*Problem to work on:* Reproduce only the lines from the one containing "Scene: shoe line" through the one containing "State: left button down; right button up", exactly as written and with both ends included.

*Source material:*
┄┄┄┄┄┄

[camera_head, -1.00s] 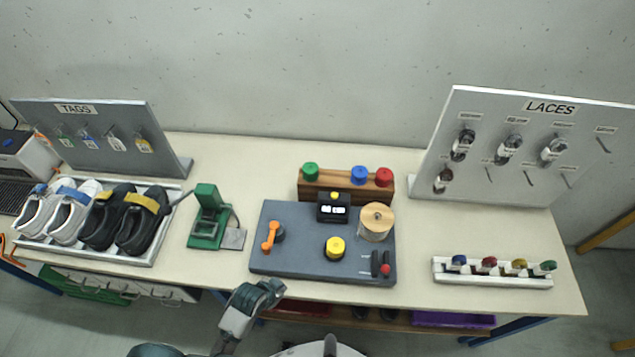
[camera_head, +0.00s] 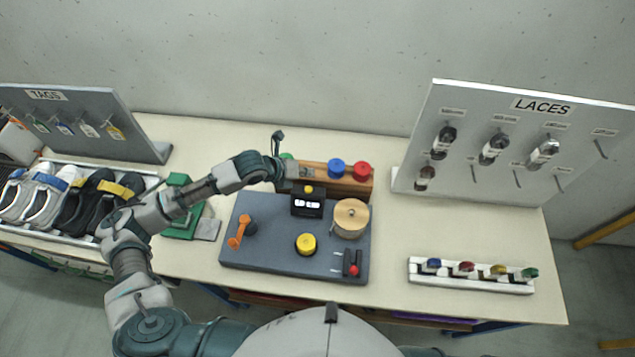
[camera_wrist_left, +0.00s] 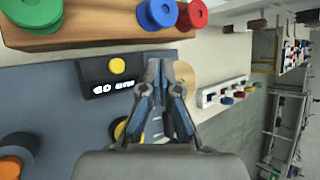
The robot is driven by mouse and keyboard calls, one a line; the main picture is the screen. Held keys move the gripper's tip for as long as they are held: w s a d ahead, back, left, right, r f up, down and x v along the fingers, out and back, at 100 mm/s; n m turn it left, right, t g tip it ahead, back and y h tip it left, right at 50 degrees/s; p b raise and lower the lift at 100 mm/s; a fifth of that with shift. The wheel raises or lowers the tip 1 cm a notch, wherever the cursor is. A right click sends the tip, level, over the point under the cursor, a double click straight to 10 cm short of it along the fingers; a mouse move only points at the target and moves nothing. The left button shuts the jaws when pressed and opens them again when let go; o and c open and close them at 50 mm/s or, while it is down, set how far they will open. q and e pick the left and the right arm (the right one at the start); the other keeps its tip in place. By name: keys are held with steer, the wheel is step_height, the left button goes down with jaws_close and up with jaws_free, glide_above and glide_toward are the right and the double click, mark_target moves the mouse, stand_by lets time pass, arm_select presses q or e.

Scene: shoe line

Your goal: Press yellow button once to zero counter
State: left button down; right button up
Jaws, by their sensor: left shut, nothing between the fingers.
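The counter (camera_head: 308,205) is a small black box with a white-digit display, on the back of the grey-blue board (camera_head: 265,210). Its small yellow button (camera_head: 308,189) is on top and uncovered; it also shows in the left wrist view (camera_wrist_left: 117,66). My left gripper (camera_head: 304,173) is shut and empty, just behind and above the counter in the head view. In the left wrist view the closed fingertips (camera_wrist_left: 160,66) appear right of the button, with a gap in the picture. I cannot tell their height above it. My right gripper is not in view.
A larger yellow knob (camera_head: 306,243), an orange lever (camera_head: 239,233), a wooden spool (camera_head: 351,217) and a red-tipped lever (camera_head: 352,266) are on the board. Behind stands a wooden block (camera_head: 345,183) with green, blue and red spools.

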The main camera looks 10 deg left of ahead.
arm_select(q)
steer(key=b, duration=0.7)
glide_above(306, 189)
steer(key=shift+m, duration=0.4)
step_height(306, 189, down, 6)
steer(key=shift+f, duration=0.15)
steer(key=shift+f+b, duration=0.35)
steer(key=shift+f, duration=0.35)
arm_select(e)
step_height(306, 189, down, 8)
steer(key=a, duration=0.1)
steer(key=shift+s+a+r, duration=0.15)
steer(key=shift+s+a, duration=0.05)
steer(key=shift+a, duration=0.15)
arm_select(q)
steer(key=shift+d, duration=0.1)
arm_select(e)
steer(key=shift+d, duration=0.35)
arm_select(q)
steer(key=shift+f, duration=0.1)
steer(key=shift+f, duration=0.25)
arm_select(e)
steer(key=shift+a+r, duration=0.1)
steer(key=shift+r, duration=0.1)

┄┄┄┄┄┄

*Answer for the task:*
Scene: shoe line

Your goal: Press yellow button once to zero counter
State: left button down; right button up

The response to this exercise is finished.